**MATERIAL PROVIDED**.
--- START ---

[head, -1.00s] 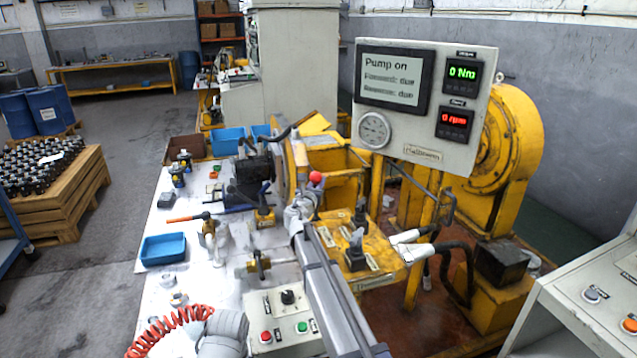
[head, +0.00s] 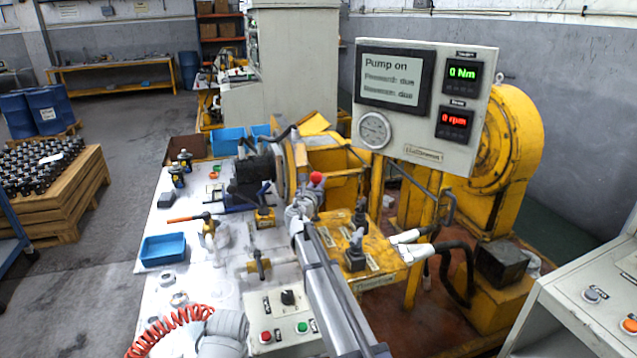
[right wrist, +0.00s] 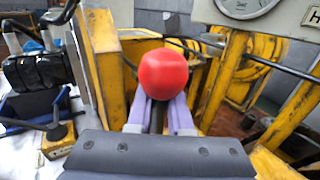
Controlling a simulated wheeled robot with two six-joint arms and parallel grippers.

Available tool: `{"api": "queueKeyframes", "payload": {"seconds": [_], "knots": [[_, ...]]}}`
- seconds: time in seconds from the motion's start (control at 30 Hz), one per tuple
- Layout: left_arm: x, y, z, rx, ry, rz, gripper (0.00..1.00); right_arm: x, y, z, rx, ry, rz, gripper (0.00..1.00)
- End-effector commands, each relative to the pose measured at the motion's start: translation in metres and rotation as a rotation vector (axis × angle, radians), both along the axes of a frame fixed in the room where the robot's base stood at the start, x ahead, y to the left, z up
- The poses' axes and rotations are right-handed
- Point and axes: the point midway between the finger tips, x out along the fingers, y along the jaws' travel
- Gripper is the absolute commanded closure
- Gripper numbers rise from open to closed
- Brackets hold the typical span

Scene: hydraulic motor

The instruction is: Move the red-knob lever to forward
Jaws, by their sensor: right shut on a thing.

--- END ---

**TASK STATEMENT**. Pull out all lines of the data with the string "from".

**ANSWER BELOW**.
- seconds: time in seconds from the motion's start (control at 30 Hz), one per tuple
- Gripper numbers rise from open to closed

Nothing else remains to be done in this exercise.